The 25 best symphonic metal albums

1. Emperor - In The Nightside Eclipse (1994)

Founding duo Ihsahn and Samoth had tentatively tinkered with creepy background synth in demo band Thou Shalt Suffer in 1991, but with Emperor’s much-delayed debut LP (recorded in summer ’93, released in ’94) these teenaged Norwegian wunderkinder were confidently blowing open new vistas of imperial grandiosity in black metal. 

Keyboards were sharply divisive in the early 90s metal scene; on Iron Maiden’s 1985 video Behind The Iron Curtain, Bruce Dickinson declared to a fan, “You can’t play heavy metal with synthesisers”, and although Maiden started dabbling with synths just a year later, it’s a flippant dictum to which metal purists held firm, many even remaining sniffy about Floridian death metallers Nocturnus for their novel use of a full-time keyboardist. 

With In The Nightside Eclipse, however, Emperor singlehandedly changed that perception. Suddenly all those dull childhood piano lessons paid off for a generation of metalheads now encouraged to bring their Casio home organ to rehearsal, on the basis that a bit of fake pipe organ and simulated string stabs guaranteed instant lavish atmospherics.

To be fair, these weren’t the most sophisticated symphonics ever heard on a metal album. As the record’s producer Eirik ‘Pytten’ Hundvin confirmed to us in 2019, primitive synth samples were laboriously patched into a 16-track recorder, linked via a timecode-reading device through the sound modules of an Atari computer. By the standards of Ihsahn’s later performances for Emperor and his own solo work, the frontman’s keyboard arrangements here might seem a restrained embellishment. But their impact on this material, on this recording, and on black metal as a whole, was colossal; the symphonic strain of Nightside’s tumultuous soundscape was its most powerfully haunting and hypnotic aspect, sweeping the listener into the night sky towards the moonlit realm of Necrolord’s stunning cover art.

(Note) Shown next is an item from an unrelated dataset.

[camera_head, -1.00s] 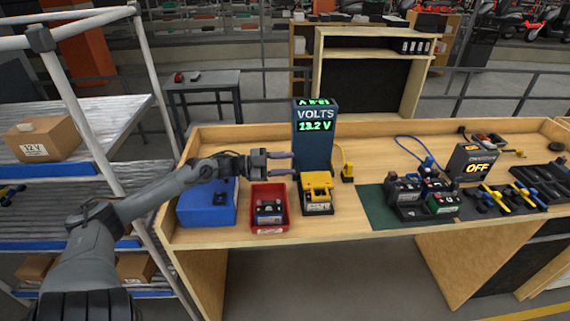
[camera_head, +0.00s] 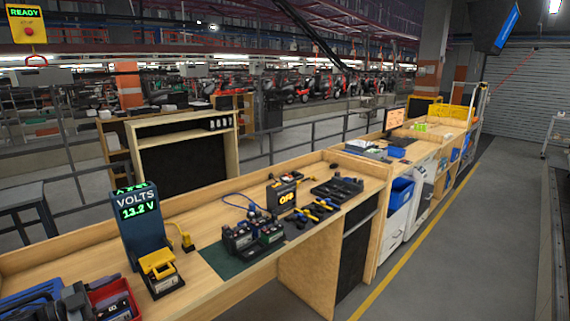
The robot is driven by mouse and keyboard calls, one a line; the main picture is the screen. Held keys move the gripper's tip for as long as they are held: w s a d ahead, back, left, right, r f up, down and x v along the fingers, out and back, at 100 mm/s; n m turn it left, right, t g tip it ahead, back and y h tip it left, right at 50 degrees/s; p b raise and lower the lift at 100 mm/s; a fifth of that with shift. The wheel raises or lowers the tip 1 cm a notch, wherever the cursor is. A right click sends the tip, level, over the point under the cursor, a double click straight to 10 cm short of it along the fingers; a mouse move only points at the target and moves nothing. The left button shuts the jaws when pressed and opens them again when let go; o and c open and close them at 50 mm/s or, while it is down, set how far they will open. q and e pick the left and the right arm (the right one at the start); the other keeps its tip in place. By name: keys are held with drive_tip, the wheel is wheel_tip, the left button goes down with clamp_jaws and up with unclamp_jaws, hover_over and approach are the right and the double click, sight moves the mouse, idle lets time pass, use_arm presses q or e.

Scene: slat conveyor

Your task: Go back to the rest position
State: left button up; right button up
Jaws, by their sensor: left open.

However primitively achieved, the placing of the symphonic elements within the album’s soundscape was a painstaking process; Ihsahn told us in 2017 they remixed The Majesty Of The Night Sky 17 times. In addition, the hummable simplicity of the pseudo-orchestral and choral melodies were their resounding strength, helping symphonic BM classics such as The Burning Shadows Of Silence, Beyond The Great Vast Forest, Inno A Satana and I Am The Black Wizards take flight with an epic immensity that reshaped many priorities across the extreme metal scene, expanding the horizons of black metal to give this ugly, minimalistic cult sound a profound longevity and artistic flair.

“We wanted to create music that sounded fucking larger than life,” Ihsahn said. “That’s why we put all those keyboards in, all that reverb – we wanted it to sound like a soundtrack to the most epic, violent, dark movie! It was almost delusions of grandeur in an artistic sense. With our music we wanted to paint endless dark forests with a constant full moon, and to live that fantasy.” Every time we enter In The Nightside Eclipse, that fantasy lives again.